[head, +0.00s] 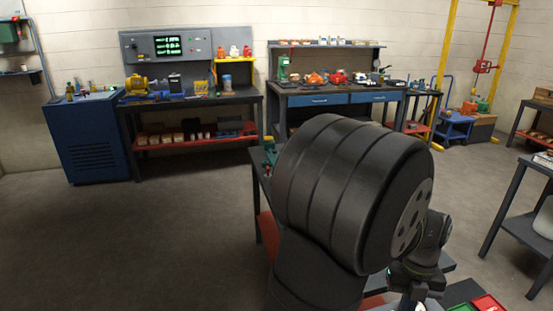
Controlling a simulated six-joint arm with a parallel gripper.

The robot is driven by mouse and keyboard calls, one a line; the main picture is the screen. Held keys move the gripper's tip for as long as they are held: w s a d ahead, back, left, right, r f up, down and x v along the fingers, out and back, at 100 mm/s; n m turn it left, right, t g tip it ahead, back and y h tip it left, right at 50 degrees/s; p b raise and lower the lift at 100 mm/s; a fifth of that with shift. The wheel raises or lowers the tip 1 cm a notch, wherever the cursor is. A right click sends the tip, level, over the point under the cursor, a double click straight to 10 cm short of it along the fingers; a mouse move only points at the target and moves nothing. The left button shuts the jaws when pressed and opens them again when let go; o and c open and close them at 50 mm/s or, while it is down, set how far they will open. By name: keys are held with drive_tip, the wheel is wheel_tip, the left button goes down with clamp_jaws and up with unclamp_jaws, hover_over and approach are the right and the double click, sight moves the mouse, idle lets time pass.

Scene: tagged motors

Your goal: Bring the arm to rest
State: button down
○ ○ ○ ○ ○
# [WORK TO COMPLETE]
Write out the listing word for word, omitting the pictures it holds.

# [RESULT OF THIS EXERCISE]
[head, +0.00s] 
Controlling a simulated six-joint arm with a parallel gripper.

The robot is driven by mouse and keyboard calls, one a line; the main picture is the screen. Held keys move the gripper's tip for as long as they are held: w s a d ahead, back, left, right, r f up, down and x v along the fingers, out and back, at 100 mm/s; n m turn it left, right, t g tip it ahead, back and y h tip it left, right at 50 degrees/s; p b raise and lower the lift at 100 mm/s; a fifth of that with shift. The wheel raises or lowers the tip 1 cm a notch, wherever the cursor is. A right click sends the tip, level, over the point under the cursor, a double click straight to 10 cm short of it along the fingers; a mouse move only points at the target and moves nothing. The left button shuts the jaws when pressed and opens them again when let go; o and c open and close them at 50 mm/s or, while it is down, set how far they will open. By name: keys are held with drive_tip, the wheel is wheel_tip, the left button goes down with clamp_jaws and up with unclamp_jaws, hover_over and approach are the right and the double click, sight moves the mouse, idle lets time pass.

Scene: tagged motors

Your goal: Bring the arm to rest
State: button down

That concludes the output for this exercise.